Из всех трёх прогнозов наиболее реальным мне кажется вариант нового американизма. Но при всей его мягкости в нём не будет места тому аромату славянской старой Украины, к которой мы все привыкли. Мне кажется, что искусственно делать всех европейцами неправильно. На Украине должны взаимодействовать Запад и Восток. Особенно если учесть нашу русско-украинскую историю.

Какой выход я вижу? Во-первых, должна быть проведена децентрализация. Причём не только на культурно-языковом уровне, но и на политическом, на экономическом. Регионы, в первую очередь Донбасс, должны получить такую широкую автономию, чтобы у них не возникло желания выйти за пределы Украины. Кроме того, нужно ещё время, чтобы остыла эта ситуация.

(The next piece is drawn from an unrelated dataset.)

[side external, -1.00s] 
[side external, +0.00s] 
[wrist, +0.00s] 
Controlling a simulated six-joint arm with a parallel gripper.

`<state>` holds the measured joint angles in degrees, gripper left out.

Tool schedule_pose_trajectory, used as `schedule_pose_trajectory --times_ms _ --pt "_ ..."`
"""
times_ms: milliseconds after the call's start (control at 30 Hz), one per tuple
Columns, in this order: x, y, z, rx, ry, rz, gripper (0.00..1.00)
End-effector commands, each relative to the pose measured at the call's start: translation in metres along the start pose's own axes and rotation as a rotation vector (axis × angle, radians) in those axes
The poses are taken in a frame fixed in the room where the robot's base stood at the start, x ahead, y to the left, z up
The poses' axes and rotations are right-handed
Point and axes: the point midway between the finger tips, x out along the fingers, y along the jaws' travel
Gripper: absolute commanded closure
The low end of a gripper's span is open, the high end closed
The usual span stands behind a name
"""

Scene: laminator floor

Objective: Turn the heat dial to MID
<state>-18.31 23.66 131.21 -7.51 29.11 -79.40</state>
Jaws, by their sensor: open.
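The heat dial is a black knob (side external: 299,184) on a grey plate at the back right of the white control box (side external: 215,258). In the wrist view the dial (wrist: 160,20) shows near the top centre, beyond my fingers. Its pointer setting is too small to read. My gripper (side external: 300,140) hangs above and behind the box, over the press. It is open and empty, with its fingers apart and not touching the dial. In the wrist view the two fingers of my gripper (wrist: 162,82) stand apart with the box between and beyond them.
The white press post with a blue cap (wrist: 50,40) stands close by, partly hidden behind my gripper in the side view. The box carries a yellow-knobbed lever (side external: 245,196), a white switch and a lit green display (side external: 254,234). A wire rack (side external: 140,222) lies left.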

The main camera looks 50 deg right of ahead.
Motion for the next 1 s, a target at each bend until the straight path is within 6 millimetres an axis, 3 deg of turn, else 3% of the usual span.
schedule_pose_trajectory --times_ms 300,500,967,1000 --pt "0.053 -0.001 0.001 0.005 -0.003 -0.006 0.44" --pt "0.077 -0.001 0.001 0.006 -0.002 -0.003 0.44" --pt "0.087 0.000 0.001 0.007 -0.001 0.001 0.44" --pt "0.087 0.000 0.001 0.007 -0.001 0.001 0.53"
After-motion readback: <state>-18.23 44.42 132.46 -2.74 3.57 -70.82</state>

Второе — всеобщая амнистия. Никаких исключений, кроме военных преступников и националистов, которые совершали военные преступления. Для рядовых бойцов — взаимная амнистия. В первую очередь это касается бойцов республик, которых называют террористами.

Третий момент. Работа на Европу через Россию. То есть баланс, гармонизация отношений между Россией и Западом, но не гармонизация по либеральным или даже  консервативным лекалам. Это должны быть взаимные шаги навстречу, в результате которых Европа перестанет быть детищем Америки. Тогда, возможно, тройной диалог: Россия — Украина — Европа. И тогда возможна настоящая дефашизация Украины.

Вы, может, подумаете: как человек, который участвовал в «майдане», мог стать таким откровенным панславистом? Дело в том, что нельзя у человека забирать духовную родину. У нас у всех есть самость, есть своё «я». И это своё «я» — оно славянское. И только в качестве славянского диалога, славянского естественного взаимообусловленного сообщества, взаимосвязанного сообщества мы можем выходить к Европе с чем-то. В противном случае Украина выходит к Европе в состоянии гастарбайтера. Ну а Россия Европе кажется агрессором. 

«Правый сектор» — украинское объединение радикальных националистических организаций, признанное экстремистским и запрещённое на территории России (решение Верховного суда РФ от 17.11.2014).